WASHINGTON (AP) _ As George Tenet made courtesy calls on members of the Senate Intelligence Committee, aides to President Clinton's new nominee to lead the CIA were denying that he had leaked the name of a CIA informant linked to two murders in Guatemala.

Tenet, now the CIA's acting director, was thrust into the spotlight after the sudden withdrawal earlier this week of Clinton's first pick for the job, Anthony Lake, following a bruising confirmation fight.

Lawmakers did not appear overly concerned Thursday by the first difficulty to confront Tenet _ the allegation by a Senate aide that Tenet had leaked to the media the name of a Guatemalan colonel accused of human rights abuses. Tenet denies it.

The accusation surfaced last November on CBS-TV's ``60 Minutes'' program. Richard Nuccio, a former State Department specialist on Guatemala who was himself accused of leaking classified information, made the allegation. The CIA stripped Nuccio of his top-secret security clearance last year for allegedly exposing CIA secrets.

Nuccio said on the program that he never disclosed to reporters the Guatemalan colonel's relationship with the CIA. He said he believed that Tenet, who was then on Lake's National Security Council staff, did.

Now an aide to Sen. Robert Torricelli, D-N.J., Nuccio declined to comment Thursday.

In fact, it was Torricelli who, a year ago, disclosed in a letter to Clinton that Col. Julio Roberto Alpirez, a Guatemalan intelligence officer, was a paid CIA informant. Torricelli linked Alpirez to the murder of an American citizen in Guatemala and of a Guatemalan married to an American. Torricelli provided The New York Times, and later other news organizations, with a copy of his letter.

CIA spokesman Tom Crispell said Tenet had denied Nuccio's charge prior to the airing of the ``60 Minutes'' segment. ``He stands by that statement,'' Crispell said.

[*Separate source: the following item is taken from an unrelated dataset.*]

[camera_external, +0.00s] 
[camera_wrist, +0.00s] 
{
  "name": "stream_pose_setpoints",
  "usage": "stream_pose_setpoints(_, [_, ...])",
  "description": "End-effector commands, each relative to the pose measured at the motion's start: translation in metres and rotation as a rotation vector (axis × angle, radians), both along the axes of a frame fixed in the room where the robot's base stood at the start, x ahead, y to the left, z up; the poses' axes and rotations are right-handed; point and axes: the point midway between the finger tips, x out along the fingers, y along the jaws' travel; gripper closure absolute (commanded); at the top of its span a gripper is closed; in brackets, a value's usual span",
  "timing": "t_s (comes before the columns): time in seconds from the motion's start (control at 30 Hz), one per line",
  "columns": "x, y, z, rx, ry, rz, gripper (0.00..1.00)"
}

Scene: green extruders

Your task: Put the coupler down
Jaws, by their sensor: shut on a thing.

In Helsinki, Finland, White House spokesman Mike McCurry said Tenet has acted properly, regardless of CBS' account of the Guatemala controversy.

``We're confident that Mr. Tenet has conducted himself in a way that fulfills his obligation to protect national security information,'' said McCurry, in the Finnish capital for President Clinton's summit meeting with Russian President Boris Yeltsin.

Sen. Bob Kerrey, D-Neb., vice chairman of the Senate Intelligence Committee, said, ``I do expect this matter to be raised in confirmation hearings but unless evidence emerges against Mr. Tenet, it will not damage his chances.''

Andrew Rosenthal, Washington Editor of The New York Times, said there was no mystery about the source of Alpirez's identity _ it came from Torricelli and was confirmed by two administration officials.

``His version of events was confirmed by two administration officials, which our story said, and we have no intention of telling anyone who those sources were,'' Rosenthal said.

While the flap might seem minor, the leaking of classified information by a senior administration official would be a serious matter if that official were then named to head the CIA, custodian of all the government's clandestine foreign intelligence sources.

The Intelligence Committee plans confirmation hearings in April, after the Senate returns from the Easter recess.